Estwick, a former Barbados Pride coach and West Indies A seamer, said he had put a huge emphasis on discipline among his bowlers.
“That is something I have stressed big on; that we must reduce the extras and reduce the boundary balls. If you look at the extras, there were five in the first game which was very, very good and there was one extra in the last game so those are areas we’re trying to improve,” Estwick pointed out.
“If we reduce the boundary balls as well –– we’re trying to stop the opposition from gaining momentum going forward –– so we’re trying to cut out that first-ball four which gives the momentum going into the over or the last-ball four which the momentum going into the next over.
“So the players know what we’re trying to do and once we continue to work, we can achieve it.”
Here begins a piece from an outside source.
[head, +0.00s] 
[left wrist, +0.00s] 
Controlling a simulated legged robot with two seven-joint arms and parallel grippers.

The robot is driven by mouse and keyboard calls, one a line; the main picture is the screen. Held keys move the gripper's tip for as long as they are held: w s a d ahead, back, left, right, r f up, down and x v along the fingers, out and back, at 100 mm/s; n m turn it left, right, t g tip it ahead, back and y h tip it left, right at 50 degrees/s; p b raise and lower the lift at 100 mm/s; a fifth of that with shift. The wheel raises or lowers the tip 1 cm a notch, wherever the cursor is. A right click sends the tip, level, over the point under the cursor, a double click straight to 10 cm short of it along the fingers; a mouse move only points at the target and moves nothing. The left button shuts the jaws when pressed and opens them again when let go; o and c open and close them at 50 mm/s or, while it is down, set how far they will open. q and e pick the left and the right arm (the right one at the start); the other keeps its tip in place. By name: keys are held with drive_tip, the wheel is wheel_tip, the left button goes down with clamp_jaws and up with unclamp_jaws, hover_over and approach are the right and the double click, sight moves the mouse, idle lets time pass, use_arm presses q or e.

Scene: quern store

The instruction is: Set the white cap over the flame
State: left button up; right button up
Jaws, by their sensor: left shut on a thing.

All three teams will be hoping for better batting conditions when they take to the middle at the Warner Park venue. And Estwick said this change would also call for a recalibration on the part of the bowlers.
“Guyana is a different surface, a different pitch and when we go to St Kitts it will be a different pitch as well and you’ve got to rise to the challenge as a team and as a collective unit and that’s what we’re working to do,” he said.
West Indies take on the Australians again in their next game on Monday. The Aussies and the South Africans will clash this Saturday.